→ **PROBLEM**
Show every line in the records below that contains the word "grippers".

→ **RECORDS PROVIDED**
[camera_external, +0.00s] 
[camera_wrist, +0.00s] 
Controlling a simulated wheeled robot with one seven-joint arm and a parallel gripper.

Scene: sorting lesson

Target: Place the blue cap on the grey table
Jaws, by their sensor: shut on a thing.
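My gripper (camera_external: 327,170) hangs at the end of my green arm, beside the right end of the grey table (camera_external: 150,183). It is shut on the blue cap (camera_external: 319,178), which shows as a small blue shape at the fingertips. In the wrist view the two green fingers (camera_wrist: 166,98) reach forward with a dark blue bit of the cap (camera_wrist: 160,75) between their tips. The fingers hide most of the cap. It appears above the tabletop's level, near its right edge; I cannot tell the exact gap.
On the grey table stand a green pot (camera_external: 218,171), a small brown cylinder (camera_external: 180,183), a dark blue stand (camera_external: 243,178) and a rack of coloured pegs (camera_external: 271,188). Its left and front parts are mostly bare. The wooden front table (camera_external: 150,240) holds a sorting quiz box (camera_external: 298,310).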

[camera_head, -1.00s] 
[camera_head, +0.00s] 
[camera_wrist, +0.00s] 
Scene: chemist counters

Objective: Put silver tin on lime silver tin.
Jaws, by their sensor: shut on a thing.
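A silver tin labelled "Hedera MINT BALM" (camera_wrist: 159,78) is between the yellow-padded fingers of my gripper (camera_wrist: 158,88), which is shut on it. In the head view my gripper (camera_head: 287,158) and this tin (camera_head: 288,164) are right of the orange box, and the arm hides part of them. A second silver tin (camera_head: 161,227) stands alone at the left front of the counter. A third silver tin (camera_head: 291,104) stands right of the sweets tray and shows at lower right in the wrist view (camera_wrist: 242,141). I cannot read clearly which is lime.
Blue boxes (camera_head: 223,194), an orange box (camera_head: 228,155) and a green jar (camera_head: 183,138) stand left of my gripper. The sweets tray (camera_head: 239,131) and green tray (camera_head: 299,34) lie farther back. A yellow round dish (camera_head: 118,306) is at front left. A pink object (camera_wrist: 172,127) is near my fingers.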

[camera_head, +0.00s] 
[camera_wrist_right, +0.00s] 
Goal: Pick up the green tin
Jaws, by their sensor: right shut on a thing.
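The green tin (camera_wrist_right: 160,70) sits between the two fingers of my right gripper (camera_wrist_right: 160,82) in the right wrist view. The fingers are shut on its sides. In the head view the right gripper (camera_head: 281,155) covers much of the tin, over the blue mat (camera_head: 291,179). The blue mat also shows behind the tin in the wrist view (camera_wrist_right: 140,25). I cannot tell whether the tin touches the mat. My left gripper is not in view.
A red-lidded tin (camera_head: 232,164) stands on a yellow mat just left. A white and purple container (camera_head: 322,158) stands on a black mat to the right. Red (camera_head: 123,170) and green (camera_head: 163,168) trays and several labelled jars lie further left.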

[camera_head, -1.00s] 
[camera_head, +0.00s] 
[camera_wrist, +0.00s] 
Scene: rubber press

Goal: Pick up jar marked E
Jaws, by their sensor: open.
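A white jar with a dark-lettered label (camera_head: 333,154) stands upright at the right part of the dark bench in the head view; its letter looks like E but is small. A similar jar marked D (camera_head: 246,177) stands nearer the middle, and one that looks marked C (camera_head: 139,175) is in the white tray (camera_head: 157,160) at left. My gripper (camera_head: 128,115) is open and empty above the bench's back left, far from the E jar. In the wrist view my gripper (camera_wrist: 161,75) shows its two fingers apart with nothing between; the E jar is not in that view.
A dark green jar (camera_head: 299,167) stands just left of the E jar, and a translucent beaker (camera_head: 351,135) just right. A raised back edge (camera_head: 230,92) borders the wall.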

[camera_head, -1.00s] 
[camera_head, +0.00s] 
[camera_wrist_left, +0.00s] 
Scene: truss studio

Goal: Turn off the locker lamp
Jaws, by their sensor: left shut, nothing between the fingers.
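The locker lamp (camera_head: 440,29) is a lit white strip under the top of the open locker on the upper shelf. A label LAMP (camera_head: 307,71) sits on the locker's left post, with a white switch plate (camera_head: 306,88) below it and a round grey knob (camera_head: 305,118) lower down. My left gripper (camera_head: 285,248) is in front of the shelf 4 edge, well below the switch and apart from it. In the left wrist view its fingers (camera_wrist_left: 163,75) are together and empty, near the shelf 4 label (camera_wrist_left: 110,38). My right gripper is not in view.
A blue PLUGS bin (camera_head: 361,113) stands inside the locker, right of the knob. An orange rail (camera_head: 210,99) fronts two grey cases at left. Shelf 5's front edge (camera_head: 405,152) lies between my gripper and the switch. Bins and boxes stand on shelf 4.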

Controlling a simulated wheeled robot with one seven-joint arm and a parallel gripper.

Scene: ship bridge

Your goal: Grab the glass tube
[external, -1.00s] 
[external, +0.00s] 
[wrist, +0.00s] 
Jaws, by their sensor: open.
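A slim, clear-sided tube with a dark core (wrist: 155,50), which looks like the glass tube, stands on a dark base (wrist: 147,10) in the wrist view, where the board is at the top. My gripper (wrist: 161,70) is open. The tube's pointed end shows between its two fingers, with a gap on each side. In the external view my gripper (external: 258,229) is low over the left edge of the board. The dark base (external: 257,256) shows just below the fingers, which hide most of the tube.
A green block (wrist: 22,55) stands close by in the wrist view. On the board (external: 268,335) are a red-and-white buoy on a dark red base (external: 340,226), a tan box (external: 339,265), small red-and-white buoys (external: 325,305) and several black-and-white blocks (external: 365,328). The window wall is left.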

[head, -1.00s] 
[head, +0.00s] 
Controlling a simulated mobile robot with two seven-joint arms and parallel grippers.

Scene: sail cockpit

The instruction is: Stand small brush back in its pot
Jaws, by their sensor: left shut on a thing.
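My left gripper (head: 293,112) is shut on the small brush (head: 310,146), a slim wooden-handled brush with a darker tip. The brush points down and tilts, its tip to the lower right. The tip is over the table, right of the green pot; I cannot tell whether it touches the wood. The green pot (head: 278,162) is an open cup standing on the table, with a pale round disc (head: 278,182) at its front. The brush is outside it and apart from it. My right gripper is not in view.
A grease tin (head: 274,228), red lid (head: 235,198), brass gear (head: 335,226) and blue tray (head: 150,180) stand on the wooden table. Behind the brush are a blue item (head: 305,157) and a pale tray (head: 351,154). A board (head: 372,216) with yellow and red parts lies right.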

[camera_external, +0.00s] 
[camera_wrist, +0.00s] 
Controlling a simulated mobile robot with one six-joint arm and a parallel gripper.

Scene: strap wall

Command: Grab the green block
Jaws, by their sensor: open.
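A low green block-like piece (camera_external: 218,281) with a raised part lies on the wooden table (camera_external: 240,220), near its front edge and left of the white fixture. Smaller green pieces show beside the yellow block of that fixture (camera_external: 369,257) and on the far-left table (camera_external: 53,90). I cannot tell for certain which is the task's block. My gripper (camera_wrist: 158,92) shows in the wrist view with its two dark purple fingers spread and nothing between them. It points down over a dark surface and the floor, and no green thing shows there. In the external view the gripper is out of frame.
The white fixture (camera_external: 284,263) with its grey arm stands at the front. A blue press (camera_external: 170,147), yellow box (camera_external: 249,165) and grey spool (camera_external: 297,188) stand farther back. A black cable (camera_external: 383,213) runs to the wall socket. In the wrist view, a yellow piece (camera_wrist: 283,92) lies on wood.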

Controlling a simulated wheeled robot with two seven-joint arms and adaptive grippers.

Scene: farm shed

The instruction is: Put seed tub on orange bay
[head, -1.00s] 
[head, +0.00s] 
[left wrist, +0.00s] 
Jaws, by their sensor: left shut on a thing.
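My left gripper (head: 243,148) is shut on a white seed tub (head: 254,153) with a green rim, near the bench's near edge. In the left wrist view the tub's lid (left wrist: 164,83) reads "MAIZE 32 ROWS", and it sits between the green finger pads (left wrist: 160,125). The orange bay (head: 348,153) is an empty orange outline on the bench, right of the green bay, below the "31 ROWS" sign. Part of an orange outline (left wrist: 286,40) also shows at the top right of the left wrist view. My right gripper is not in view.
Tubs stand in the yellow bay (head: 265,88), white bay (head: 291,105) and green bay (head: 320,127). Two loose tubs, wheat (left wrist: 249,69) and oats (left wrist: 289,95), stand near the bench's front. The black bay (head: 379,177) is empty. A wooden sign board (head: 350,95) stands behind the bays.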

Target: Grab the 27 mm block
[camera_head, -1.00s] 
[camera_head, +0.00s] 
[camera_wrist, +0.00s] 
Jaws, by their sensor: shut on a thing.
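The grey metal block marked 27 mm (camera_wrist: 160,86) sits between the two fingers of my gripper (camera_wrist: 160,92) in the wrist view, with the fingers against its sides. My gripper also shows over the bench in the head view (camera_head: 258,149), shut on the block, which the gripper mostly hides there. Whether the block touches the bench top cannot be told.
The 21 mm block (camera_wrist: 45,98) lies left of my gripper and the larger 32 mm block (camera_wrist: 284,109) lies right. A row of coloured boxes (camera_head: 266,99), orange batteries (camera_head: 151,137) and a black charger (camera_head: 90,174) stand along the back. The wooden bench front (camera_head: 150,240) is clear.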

→ **RESPONSE FOR THIS EXERCISE**
Controlling a simulated mobile robot with two seven-joint arms and parallel grippers.
Controlling a simulated wheeled robot with two seven-joint arms and adaptive grippers.

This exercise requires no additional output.